Ausgabe 3-2023 : August

Das Herz vergisst nie

Neun Missbrauchsopfer aus der Erzdiözese München und Freising wünschen sich mehr Engagement in der Aufarbeitung. Um ein Zeichen zu setzen, pilgern sie mit dem Fahrrad nach Rom zum Papst – mit dabei ein goldenes Herz. Pauline Erdmann, Volontärin beim Sankt Michaelsbund in München, hat die Gruppe auf ihrem Weg in die Ewige Stadt begleitet.

Elf Tage lang insgesamt 720 Kilometer, 4500 Höhenmeter auf dem Fahrrad hinter sich zu bringen, um von München nach Rom zu kommen, das muss man schon wirklich wollen. Anfang Mai hat sich eine Gruppe von neun Betroffenen sexuellen Missbrauchs aus der Erzdiözese München und Freising dieser Herausforderung gestellt. Unter dem Motto: "Wir brechen auf! Kirche, bist du dabei?" ging’s aufs Fahrrad. Ihr Ziel: Ein Treffen mit Papst Franziskus und damit die Aufarbeitung von Missbrauch in der katholischen Kirche weiter vorantreiben. Und ich durfte dabei sein und die Gruppe medial begleiten.
 

Pauline Erdmann, Volontärin beim Sankt Michaelsbund, hat die Pilgerradtour nach Rom medial begleitet.

Am Samstag, den 6. Mai, ging es mit einer Auftaktveranstaltung auf dem Marienplatz in München los. Es war früh am Morgen, als sich bereits die ersten Teilnehmer*innen auf dem Platz versammelten. Spannung und Aufregung lagen in der Luft – auch bei mir, die nicht wusste, was mich die nächsten Tage erwarten würde. Es war kalt und es fing an zu nieseln, irgendwie passte es zu der Thematik. Und dann ging es los, die Pilgergruppe setzte sich in Bewegung. Mit ihnen rund 50 weitere Radfahrer*innen, die aus Solidarität die erste Etappe mitfuhren – ein absoluter Gänsehautmoment.

Auch wenn sich die Teilnehmenden anfangs untereinander nicht kannten, hatte ich den Eindruck, als sei schnell eine Gemeinschaft entstanden. Die Thematik des Missbrauchs war immer präsent. Während der Tour tauschten sich die Pilger*innen über das Erlebte aus, weinten und lachten gemeinsam. Auch Spannungen waren teilweise spürbar und die Nerven lagen blank. Während der Reise gab es teilweise geplante Treffen mit Klerikern in Kirchen. Vor allem da wurde die Komplexität des Themas spürbar, da die Begegnungen einzelne Betroffene triggerten. Ungewissheit, wie das Treffen mit dem Papst sein würde, inklusive. 

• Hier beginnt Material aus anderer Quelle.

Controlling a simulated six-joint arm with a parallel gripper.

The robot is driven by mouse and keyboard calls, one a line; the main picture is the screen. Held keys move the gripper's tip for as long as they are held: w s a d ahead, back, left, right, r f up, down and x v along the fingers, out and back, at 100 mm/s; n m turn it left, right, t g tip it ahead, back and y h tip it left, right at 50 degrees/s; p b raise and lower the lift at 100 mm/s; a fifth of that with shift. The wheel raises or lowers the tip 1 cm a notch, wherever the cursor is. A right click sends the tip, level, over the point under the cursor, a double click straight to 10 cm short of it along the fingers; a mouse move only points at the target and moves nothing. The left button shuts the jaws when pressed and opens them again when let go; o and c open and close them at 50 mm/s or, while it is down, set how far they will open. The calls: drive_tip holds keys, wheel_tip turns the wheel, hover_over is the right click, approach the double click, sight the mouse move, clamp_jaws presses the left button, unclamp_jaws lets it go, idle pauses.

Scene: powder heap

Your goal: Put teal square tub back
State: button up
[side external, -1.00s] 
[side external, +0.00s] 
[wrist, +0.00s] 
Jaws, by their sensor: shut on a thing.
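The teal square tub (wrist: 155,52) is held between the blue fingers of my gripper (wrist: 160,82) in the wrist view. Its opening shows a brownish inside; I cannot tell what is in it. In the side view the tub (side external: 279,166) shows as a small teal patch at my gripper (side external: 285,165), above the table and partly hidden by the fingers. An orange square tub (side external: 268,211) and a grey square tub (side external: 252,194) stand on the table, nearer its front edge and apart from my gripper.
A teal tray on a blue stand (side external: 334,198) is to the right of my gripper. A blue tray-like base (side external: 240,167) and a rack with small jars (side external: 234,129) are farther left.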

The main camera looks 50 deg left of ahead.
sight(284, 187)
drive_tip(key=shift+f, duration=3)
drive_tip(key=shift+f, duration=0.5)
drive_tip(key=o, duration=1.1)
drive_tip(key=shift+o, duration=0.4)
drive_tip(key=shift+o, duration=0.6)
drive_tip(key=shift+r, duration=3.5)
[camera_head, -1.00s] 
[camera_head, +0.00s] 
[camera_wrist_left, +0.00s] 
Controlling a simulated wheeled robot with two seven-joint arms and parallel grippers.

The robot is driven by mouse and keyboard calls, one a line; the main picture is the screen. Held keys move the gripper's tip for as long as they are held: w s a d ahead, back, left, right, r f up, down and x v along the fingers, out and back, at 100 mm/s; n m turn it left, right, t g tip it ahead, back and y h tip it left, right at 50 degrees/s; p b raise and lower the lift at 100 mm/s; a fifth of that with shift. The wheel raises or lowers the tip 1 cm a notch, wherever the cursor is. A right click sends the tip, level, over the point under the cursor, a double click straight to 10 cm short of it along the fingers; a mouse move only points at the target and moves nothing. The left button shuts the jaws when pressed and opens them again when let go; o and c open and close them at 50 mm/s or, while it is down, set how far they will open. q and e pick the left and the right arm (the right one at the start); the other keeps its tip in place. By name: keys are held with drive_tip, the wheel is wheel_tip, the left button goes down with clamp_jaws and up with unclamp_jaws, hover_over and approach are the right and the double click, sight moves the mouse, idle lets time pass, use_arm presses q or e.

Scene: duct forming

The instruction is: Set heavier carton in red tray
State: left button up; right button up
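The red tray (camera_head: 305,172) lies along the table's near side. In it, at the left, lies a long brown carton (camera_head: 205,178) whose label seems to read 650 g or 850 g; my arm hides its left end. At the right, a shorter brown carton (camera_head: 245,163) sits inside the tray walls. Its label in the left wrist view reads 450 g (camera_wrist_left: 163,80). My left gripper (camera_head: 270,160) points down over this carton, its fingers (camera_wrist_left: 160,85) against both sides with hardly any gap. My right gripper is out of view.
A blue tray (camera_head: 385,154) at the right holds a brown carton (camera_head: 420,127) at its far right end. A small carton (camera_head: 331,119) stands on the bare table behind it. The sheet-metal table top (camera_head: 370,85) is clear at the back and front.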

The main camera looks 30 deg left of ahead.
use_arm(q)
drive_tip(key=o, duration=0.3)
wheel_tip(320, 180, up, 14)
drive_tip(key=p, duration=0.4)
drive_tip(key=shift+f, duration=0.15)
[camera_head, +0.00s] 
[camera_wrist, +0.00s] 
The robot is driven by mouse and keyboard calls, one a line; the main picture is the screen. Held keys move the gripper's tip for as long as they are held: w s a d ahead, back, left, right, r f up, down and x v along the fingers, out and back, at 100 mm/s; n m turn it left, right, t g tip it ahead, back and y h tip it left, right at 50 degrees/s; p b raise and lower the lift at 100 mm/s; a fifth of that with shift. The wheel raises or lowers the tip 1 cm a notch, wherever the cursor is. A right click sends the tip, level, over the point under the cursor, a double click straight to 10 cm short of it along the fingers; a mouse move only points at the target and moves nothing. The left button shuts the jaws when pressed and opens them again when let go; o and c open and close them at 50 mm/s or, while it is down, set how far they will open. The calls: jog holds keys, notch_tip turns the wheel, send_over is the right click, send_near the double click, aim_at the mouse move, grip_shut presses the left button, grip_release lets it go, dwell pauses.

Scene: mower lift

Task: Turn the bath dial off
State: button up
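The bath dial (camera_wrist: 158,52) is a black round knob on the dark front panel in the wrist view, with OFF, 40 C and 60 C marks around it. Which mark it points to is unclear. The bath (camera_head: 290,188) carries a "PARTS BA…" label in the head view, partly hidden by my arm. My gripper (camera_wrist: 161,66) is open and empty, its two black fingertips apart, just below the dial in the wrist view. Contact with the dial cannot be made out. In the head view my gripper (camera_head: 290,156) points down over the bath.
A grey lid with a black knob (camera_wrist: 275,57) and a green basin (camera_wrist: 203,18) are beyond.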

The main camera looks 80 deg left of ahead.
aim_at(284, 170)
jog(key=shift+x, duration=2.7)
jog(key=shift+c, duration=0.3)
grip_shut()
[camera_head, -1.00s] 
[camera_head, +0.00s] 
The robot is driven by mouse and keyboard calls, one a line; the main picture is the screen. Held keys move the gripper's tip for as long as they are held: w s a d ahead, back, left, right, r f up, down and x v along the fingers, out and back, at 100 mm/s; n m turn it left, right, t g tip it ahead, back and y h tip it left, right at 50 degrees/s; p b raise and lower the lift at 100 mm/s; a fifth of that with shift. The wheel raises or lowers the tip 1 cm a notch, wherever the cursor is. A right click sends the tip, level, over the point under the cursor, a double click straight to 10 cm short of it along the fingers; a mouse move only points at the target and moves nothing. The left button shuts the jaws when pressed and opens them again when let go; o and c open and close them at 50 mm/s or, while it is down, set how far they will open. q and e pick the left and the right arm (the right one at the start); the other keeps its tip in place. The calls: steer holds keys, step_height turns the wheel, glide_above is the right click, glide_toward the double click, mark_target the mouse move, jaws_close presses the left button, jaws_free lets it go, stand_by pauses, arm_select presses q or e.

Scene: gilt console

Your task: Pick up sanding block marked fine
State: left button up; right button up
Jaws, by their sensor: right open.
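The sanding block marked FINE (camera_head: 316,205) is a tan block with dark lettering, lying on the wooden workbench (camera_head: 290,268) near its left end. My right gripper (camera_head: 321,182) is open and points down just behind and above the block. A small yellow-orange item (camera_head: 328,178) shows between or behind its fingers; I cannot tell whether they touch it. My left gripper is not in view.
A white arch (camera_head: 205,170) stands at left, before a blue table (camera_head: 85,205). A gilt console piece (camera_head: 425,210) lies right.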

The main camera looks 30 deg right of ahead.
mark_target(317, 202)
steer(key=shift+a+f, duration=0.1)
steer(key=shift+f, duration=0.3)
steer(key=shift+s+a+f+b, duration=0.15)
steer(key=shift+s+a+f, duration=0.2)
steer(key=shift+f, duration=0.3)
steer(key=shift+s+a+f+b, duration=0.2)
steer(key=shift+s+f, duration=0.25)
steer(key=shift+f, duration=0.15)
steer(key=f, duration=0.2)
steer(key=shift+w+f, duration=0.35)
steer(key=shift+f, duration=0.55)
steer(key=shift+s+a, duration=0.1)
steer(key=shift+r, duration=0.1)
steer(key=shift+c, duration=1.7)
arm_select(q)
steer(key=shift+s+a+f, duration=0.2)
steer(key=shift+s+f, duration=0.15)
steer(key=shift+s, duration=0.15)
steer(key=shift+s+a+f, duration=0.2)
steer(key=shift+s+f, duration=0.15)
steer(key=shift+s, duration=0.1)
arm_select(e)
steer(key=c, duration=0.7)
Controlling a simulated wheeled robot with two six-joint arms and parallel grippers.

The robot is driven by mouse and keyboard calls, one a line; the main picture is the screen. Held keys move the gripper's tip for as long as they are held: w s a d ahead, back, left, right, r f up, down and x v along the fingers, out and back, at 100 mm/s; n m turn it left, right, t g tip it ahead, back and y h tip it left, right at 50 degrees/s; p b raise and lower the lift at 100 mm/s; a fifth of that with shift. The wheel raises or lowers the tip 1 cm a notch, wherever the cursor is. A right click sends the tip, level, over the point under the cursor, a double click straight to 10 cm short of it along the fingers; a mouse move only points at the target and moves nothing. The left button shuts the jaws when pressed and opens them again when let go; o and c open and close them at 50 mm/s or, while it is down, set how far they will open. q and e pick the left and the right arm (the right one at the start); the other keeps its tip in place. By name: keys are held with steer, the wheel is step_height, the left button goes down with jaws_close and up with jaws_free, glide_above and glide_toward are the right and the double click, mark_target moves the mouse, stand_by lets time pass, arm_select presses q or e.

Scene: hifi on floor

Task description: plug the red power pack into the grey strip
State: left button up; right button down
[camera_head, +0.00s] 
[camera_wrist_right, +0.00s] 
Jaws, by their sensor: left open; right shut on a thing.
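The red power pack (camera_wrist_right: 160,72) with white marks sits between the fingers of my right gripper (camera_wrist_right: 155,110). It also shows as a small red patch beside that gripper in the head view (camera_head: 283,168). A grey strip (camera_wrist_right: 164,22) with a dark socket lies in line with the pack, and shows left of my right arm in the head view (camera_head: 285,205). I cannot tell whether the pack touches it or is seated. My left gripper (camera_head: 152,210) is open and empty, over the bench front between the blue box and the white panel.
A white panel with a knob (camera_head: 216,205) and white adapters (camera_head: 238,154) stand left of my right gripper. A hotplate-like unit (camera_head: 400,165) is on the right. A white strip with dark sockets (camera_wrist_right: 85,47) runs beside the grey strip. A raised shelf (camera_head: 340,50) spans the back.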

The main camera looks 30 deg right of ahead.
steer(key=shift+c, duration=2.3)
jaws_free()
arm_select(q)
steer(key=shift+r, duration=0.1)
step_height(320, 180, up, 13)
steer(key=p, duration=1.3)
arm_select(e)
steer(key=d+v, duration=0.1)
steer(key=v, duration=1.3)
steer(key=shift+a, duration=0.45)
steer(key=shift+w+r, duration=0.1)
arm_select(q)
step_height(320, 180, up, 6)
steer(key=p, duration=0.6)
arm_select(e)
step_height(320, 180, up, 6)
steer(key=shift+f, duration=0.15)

"Wir sind keine Betroffenen, wir sind Überlebende."
Dietmar Achleitner, Initiator der Pilgerradtour

An Papst Franziskus haben die Pilger konkrete Forderungen: Sie möchten, dass er sich auf die Seite der Opfer stellt. Die Täter sollen bestraft und die Bischöfe, die ihrer Verantwortung nicht hinreichend nachgekommen sind, zur Rechenschaft gezogen werden. Zudem soll der Papst dafür sorgen, dass schnell transparente und verbindliche Maßnahmen erstellt und auch umgesetzt werden. In ihrem Brief, den sie dem Papst übergeben wollen, schreiben sie: "Die Opfer von Missbrauch und Gewalt aus dem Erzbistum München und Freising kommen Ihnen, Heiliger Vater, 
mit offenen und zugleich verwundeten Herzen entgegen."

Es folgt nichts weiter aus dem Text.